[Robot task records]
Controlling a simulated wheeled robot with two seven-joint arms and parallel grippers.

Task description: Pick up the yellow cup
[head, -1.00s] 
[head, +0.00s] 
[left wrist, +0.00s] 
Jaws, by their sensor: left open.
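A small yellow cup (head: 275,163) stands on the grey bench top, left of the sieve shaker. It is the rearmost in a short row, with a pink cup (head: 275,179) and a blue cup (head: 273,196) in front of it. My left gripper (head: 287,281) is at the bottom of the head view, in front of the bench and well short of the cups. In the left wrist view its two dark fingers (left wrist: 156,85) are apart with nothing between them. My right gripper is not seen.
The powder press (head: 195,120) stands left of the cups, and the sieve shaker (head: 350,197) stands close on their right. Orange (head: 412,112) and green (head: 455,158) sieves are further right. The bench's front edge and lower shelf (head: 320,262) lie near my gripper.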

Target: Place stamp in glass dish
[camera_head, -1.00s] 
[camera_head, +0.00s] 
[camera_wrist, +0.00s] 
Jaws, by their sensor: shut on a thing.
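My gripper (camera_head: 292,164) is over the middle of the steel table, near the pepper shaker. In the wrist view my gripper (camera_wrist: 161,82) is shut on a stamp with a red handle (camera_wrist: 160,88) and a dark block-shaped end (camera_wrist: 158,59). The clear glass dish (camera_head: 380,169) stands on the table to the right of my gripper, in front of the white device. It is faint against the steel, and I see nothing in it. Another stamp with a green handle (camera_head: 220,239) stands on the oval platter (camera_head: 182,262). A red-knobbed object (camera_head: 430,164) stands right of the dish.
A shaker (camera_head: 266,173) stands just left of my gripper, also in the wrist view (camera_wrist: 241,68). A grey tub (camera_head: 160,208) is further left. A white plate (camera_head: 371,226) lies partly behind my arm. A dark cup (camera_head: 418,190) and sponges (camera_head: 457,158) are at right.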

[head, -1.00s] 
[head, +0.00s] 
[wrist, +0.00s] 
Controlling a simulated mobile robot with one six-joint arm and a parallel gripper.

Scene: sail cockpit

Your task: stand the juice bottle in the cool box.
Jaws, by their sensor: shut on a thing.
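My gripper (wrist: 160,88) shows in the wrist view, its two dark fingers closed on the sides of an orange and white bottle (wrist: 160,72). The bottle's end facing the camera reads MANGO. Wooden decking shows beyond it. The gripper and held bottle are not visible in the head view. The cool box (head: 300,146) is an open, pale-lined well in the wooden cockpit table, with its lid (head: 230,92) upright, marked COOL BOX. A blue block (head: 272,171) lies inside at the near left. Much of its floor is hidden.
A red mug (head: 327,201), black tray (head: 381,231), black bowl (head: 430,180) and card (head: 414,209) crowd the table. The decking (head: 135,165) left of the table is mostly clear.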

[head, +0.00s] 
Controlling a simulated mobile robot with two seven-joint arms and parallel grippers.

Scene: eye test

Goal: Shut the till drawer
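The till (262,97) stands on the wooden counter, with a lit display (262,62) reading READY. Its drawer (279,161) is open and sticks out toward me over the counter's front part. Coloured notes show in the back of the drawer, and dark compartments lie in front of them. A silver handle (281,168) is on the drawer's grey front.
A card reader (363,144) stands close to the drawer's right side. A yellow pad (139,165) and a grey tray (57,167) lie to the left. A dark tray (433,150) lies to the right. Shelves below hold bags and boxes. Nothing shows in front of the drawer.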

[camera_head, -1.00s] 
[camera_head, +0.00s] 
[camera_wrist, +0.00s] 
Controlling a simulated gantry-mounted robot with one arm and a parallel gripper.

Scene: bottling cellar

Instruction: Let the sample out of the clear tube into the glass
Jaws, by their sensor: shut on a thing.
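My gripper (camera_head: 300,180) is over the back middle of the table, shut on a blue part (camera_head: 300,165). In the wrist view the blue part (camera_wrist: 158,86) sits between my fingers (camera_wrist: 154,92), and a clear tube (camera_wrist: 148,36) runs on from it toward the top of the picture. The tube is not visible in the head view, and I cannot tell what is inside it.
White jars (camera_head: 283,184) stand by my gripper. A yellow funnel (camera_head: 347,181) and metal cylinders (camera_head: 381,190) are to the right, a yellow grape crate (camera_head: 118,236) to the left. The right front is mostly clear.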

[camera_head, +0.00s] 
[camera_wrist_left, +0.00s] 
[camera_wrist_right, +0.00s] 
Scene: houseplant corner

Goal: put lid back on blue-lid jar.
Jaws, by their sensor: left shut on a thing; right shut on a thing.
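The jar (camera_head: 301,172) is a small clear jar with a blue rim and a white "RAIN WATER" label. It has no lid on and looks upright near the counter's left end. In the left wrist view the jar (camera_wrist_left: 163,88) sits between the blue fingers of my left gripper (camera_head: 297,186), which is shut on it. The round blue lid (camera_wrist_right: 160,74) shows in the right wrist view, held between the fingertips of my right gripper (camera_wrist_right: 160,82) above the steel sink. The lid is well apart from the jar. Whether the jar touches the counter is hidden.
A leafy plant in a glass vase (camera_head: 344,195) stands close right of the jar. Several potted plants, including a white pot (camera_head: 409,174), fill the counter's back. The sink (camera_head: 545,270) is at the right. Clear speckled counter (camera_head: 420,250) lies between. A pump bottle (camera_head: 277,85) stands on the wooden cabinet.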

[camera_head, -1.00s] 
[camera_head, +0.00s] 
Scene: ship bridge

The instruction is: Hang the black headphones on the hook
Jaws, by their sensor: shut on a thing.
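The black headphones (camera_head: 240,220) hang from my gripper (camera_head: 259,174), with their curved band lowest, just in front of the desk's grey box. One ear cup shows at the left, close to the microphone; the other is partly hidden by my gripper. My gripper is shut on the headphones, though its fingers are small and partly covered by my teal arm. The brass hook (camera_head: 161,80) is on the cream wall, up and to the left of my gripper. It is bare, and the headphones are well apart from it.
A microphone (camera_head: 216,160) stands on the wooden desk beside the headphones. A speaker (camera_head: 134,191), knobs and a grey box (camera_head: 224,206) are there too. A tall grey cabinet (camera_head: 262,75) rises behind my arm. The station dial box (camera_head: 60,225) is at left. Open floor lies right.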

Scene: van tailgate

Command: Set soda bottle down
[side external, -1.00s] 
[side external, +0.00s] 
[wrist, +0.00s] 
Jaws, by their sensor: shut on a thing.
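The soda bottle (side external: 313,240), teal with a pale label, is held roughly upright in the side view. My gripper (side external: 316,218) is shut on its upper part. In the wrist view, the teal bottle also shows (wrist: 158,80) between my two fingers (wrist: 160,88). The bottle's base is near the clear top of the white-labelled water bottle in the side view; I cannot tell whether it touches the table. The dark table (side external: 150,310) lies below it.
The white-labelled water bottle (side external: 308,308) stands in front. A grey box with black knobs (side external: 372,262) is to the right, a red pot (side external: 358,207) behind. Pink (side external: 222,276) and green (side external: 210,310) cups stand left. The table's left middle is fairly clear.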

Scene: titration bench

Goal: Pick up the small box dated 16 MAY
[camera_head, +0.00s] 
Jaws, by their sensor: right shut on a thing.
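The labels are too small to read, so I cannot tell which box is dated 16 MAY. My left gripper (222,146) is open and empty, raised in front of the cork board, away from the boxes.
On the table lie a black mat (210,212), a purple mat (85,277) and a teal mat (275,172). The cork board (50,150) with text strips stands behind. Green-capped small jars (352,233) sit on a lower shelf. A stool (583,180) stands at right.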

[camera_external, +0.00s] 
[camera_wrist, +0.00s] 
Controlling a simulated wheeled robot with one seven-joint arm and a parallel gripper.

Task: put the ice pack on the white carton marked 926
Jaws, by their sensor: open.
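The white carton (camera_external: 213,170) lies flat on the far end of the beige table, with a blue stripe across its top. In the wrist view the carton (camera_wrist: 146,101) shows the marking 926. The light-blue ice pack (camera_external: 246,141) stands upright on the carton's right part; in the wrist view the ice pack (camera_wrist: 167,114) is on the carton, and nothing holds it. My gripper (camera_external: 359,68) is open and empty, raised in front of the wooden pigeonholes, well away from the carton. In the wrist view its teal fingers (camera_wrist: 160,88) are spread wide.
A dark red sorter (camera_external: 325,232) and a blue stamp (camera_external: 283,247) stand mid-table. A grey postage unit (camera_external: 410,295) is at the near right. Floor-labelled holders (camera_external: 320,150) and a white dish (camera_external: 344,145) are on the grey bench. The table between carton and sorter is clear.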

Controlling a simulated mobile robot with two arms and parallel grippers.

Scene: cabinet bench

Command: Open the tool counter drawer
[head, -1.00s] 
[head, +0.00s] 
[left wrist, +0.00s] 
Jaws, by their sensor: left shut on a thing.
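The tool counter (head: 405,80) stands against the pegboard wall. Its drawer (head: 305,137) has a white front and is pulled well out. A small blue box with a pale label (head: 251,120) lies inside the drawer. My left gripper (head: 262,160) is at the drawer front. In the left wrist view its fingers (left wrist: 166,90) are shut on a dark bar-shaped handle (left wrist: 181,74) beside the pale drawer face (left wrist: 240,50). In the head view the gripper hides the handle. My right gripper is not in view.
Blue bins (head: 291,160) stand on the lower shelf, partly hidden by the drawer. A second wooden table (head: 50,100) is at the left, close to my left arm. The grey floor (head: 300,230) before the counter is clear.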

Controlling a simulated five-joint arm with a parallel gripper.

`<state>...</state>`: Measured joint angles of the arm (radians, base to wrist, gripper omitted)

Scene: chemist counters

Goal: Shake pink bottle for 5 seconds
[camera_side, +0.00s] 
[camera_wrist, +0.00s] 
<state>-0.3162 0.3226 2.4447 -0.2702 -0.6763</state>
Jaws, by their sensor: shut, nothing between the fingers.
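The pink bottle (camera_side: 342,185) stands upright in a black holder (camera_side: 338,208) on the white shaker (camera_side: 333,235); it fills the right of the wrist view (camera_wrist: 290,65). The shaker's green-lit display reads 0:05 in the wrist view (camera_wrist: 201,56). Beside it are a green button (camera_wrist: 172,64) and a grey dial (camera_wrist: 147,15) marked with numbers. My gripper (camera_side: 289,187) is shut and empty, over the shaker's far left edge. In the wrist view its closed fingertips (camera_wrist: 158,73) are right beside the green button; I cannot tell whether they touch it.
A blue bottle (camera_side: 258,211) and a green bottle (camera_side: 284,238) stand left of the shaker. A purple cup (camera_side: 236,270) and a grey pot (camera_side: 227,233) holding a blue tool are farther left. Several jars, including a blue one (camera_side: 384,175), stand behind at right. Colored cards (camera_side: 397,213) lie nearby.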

# Exercise prompt
Gather from the data above every line with the string "Controlling".

# Reply
Controlling a simulated wheeled robot with two seven-joint arms and parallel grippers.
Controlling a simulated mobile robot with one six-joint arm and a parallel gripper.
Controlling a simulated mobile robot with two seven-joint arms and parallel grippers.
Controlling a simulated gantry-mounted robot with one arm and a parallel gripper.
Controlling a simulated wheeled robot with one seven-joint arm and a parallel gripper.
Controlling a simulated mobile robot with two arms and parallel grippers.
Controlling a simulated five-joint arm with a parallel gripper.

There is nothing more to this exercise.